Robot episode rows

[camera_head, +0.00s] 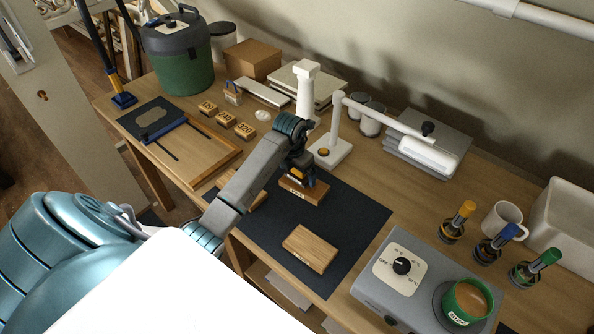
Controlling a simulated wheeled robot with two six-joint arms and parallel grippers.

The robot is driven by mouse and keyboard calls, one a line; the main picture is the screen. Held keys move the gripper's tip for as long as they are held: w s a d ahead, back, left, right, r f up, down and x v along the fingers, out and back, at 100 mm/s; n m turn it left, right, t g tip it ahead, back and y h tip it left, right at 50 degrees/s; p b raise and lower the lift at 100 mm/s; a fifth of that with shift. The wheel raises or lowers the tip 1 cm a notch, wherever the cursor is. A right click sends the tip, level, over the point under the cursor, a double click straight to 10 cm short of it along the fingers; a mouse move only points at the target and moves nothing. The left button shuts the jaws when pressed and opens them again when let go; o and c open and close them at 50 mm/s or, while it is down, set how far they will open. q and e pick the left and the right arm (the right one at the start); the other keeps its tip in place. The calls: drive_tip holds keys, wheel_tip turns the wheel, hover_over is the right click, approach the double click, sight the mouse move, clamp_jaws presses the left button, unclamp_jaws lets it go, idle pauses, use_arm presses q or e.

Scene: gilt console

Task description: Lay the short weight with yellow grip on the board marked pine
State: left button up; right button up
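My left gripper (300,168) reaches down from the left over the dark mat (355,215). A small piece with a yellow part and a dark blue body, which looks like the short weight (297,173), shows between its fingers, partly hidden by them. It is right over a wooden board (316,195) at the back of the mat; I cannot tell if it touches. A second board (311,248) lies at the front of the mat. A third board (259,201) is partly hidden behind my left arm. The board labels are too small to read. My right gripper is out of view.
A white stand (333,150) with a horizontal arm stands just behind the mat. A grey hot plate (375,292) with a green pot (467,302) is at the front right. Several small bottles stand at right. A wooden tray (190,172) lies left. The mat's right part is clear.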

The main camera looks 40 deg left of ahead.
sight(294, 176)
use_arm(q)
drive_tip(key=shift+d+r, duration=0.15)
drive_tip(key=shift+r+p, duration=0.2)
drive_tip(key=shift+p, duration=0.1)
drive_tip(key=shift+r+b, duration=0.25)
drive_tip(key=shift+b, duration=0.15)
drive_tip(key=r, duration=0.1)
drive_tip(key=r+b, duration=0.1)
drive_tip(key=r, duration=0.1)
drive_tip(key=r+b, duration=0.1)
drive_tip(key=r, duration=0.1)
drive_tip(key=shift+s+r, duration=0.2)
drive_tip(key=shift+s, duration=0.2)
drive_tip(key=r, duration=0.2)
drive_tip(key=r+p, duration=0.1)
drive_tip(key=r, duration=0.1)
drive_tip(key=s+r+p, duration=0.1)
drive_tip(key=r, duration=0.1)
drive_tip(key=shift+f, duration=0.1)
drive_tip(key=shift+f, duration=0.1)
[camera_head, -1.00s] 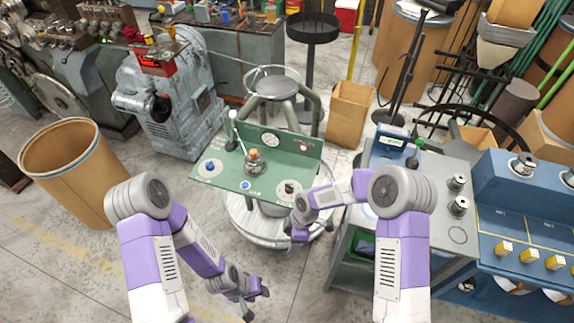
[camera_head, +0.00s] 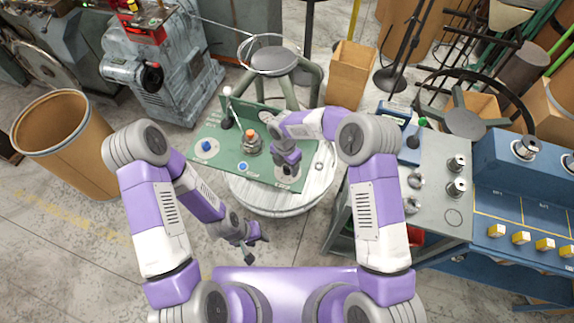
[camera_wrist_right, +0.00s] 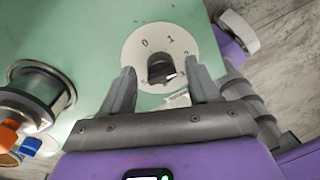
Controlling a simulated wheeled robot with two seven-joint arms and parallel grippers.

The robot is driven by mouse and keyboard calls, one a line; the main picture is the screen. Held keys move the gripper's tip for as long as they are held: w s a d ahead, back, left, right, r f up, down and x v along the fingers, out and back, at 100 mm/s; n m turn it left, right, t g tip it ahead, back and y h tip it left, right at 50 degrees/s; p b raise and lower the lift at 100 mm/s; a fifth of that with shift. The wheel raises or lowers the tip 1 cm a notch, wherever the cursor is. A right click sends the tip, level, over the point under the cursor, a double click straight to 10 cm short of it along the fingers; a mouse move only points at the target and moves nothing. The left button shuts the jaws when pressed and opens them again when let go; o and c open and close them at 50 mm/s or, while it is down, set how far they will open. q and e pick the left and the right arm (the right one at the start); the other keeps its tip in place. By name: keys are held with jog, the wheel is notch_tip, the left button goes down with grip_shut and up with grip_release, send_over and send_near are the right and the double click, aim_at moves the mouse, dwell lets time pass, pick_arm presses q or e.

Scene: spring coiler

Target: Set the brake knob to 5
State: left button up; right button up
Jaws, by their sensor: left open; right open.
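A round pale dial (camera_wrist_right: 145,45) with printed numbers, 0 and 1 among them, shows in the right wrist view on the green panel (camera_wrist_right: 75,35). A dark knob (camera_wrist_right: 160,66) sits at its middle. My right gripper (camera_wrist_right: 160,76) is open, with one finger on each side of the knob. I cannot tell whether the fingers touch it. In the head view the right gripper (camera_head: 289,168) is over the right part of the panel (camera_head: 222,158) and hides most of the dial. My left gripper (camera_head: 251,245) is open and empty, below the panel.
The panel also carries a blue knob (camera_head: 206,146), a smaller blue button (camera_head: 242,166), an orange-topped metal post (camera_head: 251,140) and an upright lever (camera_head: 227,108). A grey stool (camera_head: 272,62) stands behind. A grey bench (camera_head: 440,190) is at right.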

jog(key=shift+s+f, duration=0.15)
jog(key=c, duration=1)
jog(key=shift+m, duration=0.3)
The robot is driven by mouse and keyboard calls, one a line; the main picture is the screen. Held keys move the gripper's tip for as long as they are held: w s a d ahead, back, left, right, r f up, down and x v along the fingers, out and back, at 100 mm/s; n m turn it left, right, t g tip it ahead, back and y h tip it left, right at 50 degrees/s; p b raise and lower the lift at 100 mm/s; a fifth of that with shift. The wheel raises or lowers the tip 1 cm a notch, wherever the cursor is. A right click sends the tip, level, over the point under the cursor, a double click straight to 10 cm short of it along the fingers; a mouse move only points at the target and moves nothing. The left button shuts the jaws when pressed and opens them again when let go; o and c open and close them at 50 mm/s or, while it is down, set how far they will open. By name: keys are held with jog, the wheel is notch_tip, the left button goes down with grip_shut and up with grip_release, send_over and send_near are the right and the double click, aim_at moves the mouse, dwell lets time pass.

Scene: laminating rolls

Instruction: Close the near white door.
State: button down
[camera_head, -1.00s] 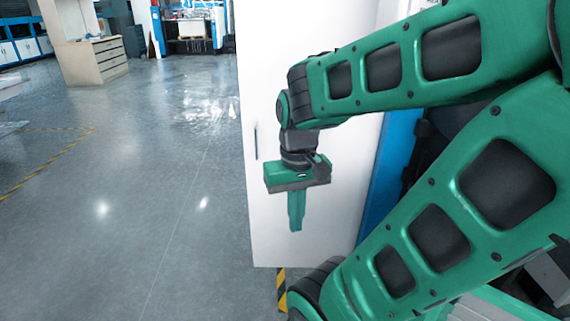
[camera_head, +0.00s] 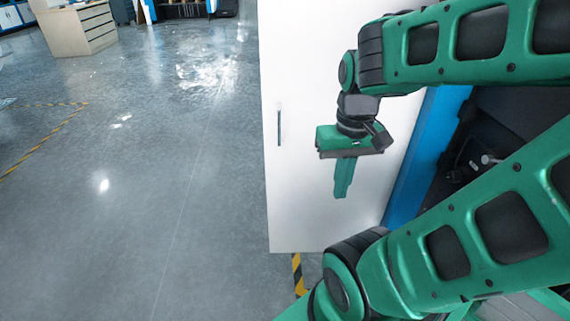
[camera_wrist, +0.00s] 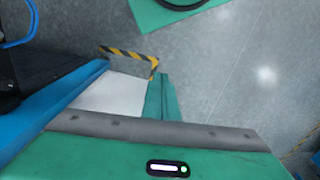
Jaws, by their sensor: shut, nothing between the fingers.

--

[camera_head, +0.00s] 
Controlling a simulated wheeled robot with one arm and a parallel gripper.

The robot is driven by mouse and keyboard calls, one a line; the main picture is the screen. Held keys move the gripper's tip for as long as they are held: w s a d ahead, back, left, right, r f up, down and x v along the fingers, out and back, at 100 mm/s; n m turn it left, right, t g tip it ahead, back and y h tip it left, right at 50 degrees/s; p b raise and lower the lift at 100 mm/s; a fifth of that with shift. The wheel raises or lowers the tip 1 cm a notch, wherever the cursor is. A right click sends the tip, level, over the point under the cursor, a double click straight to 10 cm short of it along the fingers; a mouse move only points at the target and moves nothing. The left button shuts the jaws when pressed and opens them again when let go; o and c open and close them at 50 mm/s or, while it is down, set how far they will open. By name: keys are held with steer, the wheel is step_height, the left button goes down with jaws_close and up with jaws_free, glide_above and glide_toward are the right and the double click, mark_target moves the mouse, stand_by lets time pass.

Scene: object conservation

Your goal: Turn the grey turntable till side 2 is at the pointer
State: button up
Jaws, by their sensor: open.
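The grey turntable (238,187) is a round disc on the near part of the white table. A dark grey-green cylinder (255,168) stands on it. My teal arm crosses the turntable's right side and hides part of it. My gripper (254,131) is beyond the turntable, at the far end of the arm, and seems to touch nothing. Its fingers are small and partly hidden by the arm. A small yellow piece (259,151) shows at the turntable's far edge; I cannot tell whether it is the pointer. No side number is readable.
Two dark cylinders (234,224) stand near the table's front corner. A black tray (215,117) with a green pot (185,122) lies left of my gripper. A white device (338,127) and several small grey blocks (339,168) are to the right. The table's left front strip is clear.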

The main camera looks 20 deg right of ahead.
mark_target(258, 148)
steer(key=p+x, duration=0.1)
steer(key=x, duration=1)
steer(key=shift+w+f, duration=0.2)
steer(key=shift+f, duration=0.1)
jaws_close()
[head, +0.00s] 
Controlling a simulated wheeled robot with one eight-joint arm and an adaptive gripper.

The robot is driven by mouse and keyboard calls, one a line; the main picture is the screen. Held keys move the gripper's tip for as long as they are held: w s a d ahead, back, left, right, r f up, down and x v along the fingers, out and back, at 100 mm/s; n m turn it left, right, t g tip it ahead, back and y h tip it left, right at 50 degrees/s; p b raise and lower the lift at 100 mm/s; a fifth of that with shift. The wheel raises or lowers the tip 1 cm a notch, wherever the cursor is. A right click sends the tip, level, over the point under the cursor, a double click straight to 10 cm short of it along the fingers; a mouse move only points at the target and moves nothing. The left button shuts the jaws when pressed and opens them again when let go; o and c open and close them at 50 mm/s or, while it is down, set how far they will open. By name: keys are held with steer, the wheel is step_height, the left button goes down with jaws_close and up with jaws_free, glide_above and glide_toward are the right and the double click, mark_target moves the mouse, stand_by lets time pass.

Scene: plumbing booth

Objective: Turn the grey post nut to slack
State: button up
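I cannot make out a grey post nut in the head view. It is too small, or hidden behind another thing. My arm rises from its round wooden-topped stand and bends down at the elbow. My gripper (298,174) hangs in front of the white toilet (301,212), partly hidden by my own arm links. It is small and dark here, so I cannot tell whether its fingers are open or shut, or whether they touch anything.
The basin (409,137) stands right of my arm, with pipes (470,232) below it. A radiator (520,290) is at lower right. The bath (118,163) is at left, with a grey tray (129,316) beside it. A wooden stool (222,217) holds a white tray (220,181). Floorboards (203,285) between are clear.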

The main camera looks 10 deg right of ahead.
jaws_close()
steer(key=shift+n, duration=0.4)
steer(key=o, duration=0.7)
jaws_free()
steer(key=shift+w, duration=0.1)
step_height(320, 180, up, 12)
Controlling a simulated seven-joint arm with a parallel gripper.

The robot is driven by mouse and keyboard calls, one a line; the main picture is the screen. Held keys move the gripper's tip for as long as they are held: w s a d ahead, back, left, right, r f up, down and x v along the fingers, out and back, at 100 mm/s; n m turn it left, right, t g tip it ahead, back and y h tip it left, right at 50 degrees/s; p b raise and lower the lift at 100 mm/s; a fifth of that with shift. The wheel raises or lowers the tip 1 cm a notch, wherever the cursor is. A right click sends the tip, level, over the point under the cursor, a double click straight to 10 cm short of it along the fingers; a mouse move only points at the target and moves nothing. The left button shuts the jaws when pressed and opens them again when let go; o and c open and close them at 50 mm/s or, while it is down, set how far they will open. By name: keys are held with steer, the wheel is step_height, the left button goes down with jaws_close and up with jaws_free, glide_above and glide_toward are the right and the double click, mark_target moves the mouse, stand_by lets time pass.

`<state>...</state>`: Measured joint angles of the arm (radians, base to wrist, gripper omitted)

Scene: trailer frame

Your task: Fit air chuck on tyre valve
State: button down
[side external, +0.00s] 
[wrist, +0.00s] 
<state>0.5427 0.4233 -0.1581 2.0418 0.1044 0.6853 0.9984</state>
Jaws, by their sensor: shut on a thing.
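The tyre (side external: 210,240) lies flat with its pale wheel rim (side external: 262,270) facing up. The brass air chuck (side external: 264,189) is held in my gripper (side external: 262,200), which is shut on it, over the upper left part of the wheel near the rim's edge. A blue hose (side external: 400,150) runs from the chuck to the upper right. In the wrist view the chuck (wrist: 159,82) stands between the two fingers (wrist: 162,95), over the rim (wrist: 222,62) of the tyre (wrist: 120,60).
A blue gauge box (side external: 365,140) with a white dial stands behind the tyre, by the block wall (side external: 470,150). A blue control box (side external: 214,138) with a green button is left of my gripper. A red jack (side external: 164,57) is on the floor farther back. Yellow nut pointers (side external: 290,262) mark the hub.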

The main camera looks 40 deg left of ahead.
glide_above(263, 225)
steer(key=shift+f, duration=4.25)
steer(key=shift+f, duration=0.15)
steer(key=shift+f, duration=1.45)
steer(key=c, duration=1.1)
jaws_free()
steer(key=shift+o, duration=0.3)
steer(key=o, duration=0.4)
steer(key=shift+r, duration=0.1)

Written task = Read the entries and select each line where the word "parallel" is found.

Task result =
Controlling a simulated wheeled robot with two six-joint arms and parallel grippers.
Controlling a simulated wheeled robot with two seven-joint arms and parallel grippers.
Controlling a simulated wheeled robot with one arm and a parallel gripper.
Controlling a simulated seven-joint arm with a parallel gripper.

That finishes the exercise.